TASK DESCRIPTION ::
Lift out, unaltered, the lines of the material below between the line holding "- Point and" and the line holding "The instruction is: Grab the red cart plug", counting both.

=== LISTED RECORDS ===

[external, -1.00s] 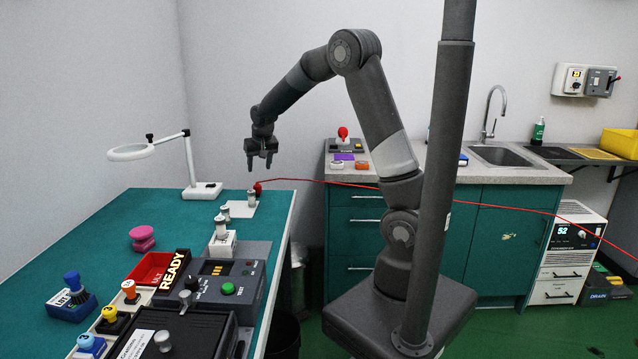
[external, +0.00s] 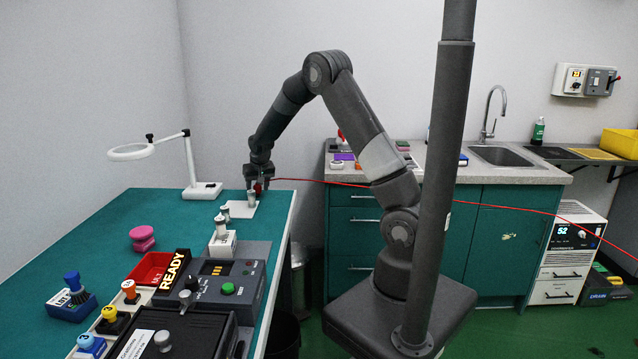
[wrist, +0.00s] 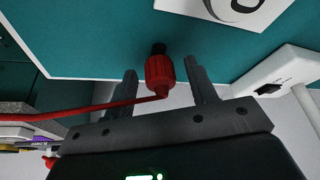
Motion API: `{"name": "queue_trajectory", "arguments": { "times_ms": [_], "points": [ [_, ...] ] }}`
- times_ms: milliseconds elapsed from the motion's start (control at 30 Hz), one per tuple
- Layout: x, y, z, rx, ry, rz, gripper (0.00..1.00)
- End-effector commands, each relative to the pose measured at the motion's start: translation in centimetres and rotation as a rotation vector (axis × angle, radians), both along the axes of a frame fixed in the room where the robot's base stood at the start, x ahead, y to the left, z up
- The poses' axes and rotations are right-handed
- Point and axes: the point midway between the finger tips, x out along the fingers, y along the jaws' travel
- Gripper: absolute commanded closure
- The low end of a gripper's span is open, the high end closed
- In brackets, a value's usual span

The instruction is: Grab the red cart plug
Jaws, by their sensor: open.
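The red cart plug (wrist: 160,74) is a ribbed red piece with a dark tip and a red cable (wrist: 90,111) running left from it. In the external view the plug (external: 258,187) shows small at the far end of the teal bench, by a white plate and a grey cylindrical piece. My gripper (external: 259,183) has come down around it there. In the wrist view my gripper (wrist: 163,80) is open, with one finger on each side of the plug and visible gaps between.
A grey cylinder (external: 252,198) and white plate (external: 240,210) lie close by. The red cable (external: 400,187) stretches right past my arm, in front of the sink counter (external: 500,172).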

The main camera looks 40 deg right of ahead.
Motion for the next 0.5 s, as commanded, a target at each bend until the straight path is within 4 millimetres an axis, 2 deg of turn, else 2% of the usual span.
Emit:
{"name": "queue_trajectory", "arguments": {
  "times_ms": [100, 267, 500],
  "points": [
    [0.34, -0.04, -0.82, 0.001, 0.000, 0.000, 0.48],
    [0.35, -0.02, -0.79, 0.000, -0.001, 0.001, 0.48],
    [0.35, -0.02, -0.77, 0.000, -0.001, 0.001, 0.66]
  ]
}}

===
=== LISTED RECORDS ===

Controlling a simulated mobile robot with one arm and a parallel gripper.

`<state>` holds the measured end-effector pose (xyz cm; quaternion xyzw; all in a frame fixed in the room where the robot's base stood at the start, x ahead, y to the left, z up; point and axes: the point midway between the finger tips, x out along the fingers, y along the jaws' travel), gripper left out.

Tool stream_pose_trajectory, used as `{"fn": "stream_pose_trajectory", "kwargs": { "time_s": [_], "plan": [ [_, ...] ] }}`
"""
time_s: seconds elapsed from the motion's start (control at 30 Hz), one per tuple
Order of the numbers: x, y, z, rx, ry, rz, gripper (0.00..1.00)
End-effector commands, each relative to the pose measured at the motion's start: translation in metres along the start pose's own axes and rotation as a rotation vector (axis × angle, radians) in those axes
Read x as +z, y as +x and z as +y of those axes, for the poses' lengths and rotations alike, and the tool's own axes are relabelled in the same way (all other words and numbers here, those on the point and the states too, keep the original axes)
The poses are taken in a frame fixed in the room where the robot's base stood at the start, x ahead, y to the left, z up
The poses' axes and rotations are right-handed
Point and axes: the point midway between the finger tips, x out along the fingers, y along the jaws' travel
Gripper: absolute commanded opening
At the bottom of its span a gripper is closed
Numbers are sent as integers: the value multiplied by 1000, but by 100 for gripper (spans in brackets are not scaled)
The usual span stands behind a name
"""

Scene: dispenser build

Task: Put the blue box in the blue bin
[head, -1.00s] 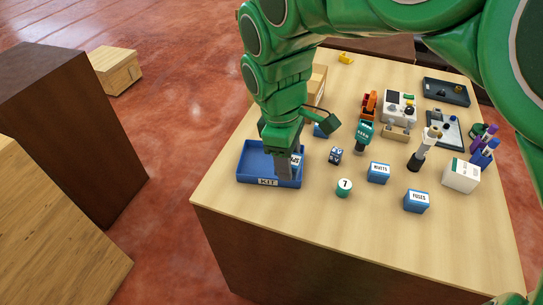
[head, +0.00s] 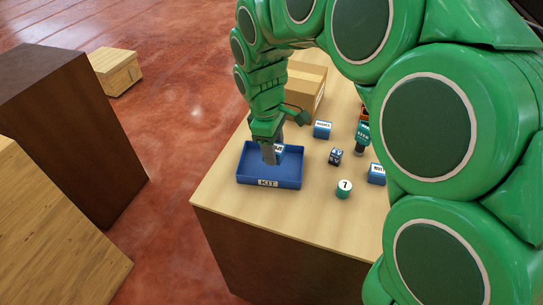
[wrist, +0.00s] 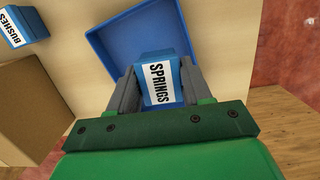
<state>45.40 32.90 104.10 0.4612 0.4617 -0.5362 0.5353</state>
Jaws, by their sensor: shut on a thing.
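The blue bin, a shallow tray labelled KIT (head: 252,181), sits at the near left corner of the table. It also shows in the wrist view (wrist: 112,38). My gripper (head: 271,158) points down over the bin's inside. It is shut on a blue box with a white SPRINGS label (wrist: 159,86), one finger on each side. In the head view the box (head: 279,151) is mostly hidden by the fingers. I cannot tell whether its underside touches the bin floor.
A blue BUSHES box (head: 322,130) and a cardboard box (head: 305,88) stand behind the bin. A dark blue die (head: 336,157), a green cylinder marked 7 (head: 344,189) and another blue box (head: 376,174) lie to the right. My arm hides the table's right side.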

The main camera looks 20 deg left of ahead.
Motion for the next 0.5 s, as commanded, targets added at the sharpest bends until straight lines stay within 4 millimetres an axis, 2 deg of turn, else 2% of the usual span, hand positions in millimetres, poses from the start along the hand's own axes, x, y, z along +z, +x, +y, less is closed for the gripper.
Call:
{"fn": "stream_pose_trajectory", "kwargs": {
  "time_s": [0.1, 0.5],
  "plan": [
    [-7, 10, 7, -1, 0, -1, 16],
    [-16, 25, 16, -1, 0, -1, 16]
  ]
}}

===

RESPONSE TO THE EXERCISE ::
- Point and axes: the point midway between the finger tips, x out along the fingers, y along the jaws' travel
- Gripper: absolute commanded closure
- The low end of a gripper's span is open, the high end closed
- In brackets, a value's usual span

The instruction is: Grab the red cart plug

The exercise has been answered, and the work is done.